In response to the robbery and killing of Sharon L. Staples by three Black teen-age males in front of her 13-year-old son, a number of individuals, financial institutions, as well as community and faith-based organizations have started initiatives to help Staples’ family.
Reverend Dr. Nathaniel J. Stampley, Sr., senior pastor of Heritage International Ministries, COGIC is calling on 100 men in the community to join him at Heritage on Monday, August 22 at 6 p.m. to organize and mobilize to become more responsible, supportive and visible to the women, children and elderly.
During the meeting at Heritage, located at 1036 W. Atkinson Ave., Rev. Stampley will encourage the men who attend to reconnect with themselves and each other as it relates to moral values, community involvement, personal responsibility, and spirituality.
“This will not be just one time; it will be ongoing,” Rev. Stampley said Tuesday. “I have a vision as to what I want to do.”
Rev. Stampley said there are multiple tragedies in the murder of Staples, who was the mother of seven children and who was pregnant with twins when she was killed.
“We have seven children left without a mother, we have several young teens (who have been apprehended) whose lives have been altered, not to mention their grieving parents,” Rev. Stampley said in a written statement.
“We have a grandfather, 83-years-old having to assume the role of parent and we have a community under siege, not knowing when and where violence will occur.”
During the Monday meeting, Rev. Stampley will unveil a two-page mission statement, which will outline a strategy to deal with the conditions of joblessness, education, and safety.
Rev. Stampley plans to incorporate the group into a legal entity that has by-laws, an appointed president, staff and board of directors, including annual dues.
The men who join the organization must become more visible in their community and neighborhoods, dialoging, praying and even singing with residents.
They must also commit time and resources to the community, give reverence to God, resolve differences peacefully and intellectually, be a role model to children—especially young boys, and pool their financial resources and skills to create new businesses and jobs, acquire abandoned properties, and assist the homeless and men returning from prison.

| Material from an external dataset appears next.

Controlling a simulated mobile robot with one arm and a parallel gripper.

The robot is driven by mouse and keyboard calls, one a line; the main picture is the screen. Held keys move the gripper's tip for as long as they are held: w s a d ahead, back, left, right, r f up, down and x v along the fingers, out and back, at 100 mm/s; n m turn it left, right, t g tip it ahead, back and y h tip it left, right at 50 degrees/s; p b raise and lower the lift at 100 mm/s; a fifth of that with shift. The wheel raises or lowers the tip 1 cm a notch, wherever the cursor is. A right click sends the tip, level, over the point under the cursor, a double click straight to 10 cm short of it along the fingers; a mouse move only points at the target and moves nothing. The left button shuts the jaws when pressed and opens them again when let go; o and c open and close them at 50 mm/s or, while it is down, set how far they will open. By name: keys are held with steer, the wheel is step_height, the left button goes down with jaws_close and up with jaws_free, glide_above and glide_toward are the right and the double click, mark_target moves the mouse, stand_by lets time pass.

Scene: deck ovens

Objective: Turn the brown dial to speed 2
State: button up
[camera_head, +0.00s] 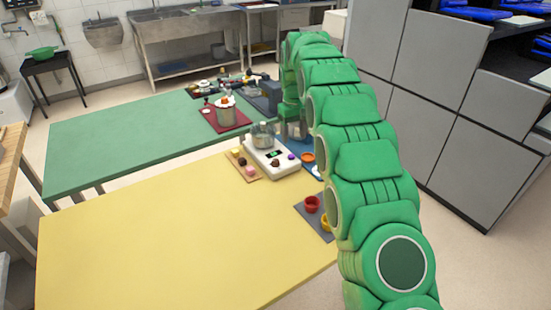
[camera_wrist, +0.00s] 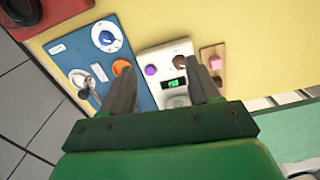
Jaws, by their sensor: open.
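The brown dial (camera_wrist: 179,60) sits on the front panel of a white appliance (camera_wrist: 152,55) in the wrist view, above a small green-lit display (camera_wrist: 172,84). A purple dial (camera_wrist: 151,70) is beside it. In the head view the brown dial (camera_head: 275,162) and purple dial (camera_head: 291,156) show on the white appliance (camera_head: 262,165), which carries a metal pot (camera_head: 263,135). My gripper (camera_wrist: 160,67) is open above the panel, with both dials appearing between its fingers; I see no contact. The dial's speed setting is too small to read. In the head view my gripper is mostly hidden by my arm.
A blue board (camera_wrist: 75,50) with a white dial (camera_wrist: 106,38) and an orange round piece (camera_wrist: 121,66) lies beside the appliance. A wooden board (camera_head: 243,165) with small pieces is on its other side. The yellow table (camera_head: 150,225) is mostly clear at the front.

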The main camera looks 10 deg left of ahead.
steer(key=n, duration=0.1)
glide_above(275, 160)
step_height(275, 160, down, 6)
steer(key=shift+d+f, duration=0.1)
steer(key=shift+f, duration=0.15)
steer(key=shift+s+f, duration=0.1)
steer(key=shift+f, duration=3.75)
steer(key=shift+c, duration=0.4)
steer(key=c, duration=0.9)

“I do not take this appeal lightly,” Stampley said. “I have lived 60 years; (been) married 39 years; (have) six children and 11 grandchildren. I have served in many capacities and traveled extensively.
“However, this may be my greatest challenge. (We must) resurrect the Biblical and ancient African concepts of a model kingdom, whereby we will honorably be called ‘Sons of God.’”
An organization of car owners, called the Brew City Corvette Club, recently had a car show to raise money, clothing and school supplies for the Staples family. They will also collect checks made out to the Staples Family Benefit fund that has been set up at Waukesha State Bank.
Individuals wanting to contribute monetarily to the fund can do so by dropping off a donation at any Waukesha State Bank or mail their donation to: The Staples Family Benefit, Attn: Jodi Hanna, P.O. Box 648, Waukesha, WI 53187
St. Francis Church is accepting donations of clothing and other items from 9 a.m. to 4 p.m. Monday through Friday. St. Francis is located at 1927 N. 4th St., near north 4th and Brown Streets.
Encouraged by an employee who was touched by the news of the shooting and its impact, BP gas station, located at 51st and Brown Deer, is collecting items for the family at the station.